• [REQUEST]: Only the lines from the line containing "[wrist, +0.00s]" to the line containing "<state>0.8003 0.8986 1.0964", with both of those lines, are to be repeated exactly. Leave the images out.

::: SOURCE MATERIAL

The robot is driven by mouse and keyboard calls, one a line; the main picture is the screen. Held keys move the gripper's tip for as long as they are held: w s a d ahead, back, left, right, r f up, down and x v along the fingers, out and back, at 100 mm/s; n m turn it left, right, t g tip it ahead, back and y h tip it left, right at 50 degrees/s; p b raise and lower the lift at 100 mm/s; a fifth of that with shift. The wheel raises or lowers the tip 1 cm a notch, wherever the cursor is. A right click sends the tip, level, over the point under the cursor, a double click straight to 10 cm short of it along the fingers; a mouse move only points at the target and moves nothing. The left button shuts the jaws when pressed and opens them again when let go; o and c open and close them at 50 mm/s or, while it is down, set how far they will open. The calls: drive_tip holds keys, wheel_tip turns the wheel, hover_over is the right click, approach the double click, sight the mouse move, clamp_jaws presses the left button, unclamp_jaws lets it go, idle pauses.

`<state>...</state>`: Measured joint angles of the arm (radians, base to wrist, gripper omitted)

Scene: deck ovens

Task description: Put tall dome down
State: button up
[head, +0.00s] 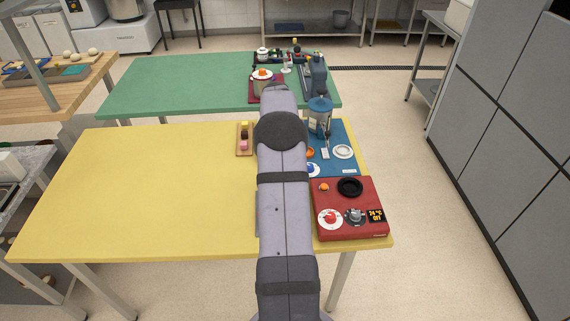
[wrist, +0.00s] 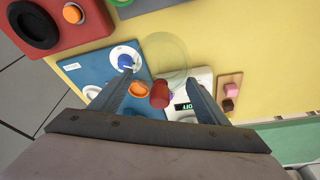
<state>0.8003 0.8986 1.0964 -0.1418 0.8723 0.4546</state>
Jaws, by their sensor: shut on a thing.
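The tall dome (wrist: 170,50) shows in the wrist view as a clear, round glass outline with a red knob-like part at its near side. My gripper (wrist: 161,84) is shut on it, with a finger on either side of the red part. The exact contact is hard to see. The glass overlaps the yellow table and the edges of the blue board (wrist: 90,65) and white scale (wrist: 203,76). I cannot tell how high it is. In the head view my arm hides the gripper, and I cannot make out the dome.
A red hot-plate unit (head: 330,201) stands at the front right of the yellow table (head: 150,190). A small wooden board (head: 240,151) holds coloured pieces. The table's left is clear. A green table (head: 180,80) stands behind.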

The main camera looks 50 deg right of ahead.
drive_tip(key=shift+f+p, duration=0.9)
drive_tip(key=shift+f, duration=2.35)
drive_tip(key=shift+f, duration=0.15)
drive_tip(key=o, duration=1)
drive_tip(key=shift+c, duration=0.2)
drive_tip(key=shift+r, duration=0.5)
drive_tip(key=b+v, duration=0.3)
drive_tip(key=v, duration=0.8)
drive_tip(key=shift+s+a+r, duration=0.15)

::::::

• [RESULT OF THE TASK]:
[wrist, +0.00s] 
<state>0.8003 0.8986 1.0964 -0.1418 0.8723 0.4546</state>

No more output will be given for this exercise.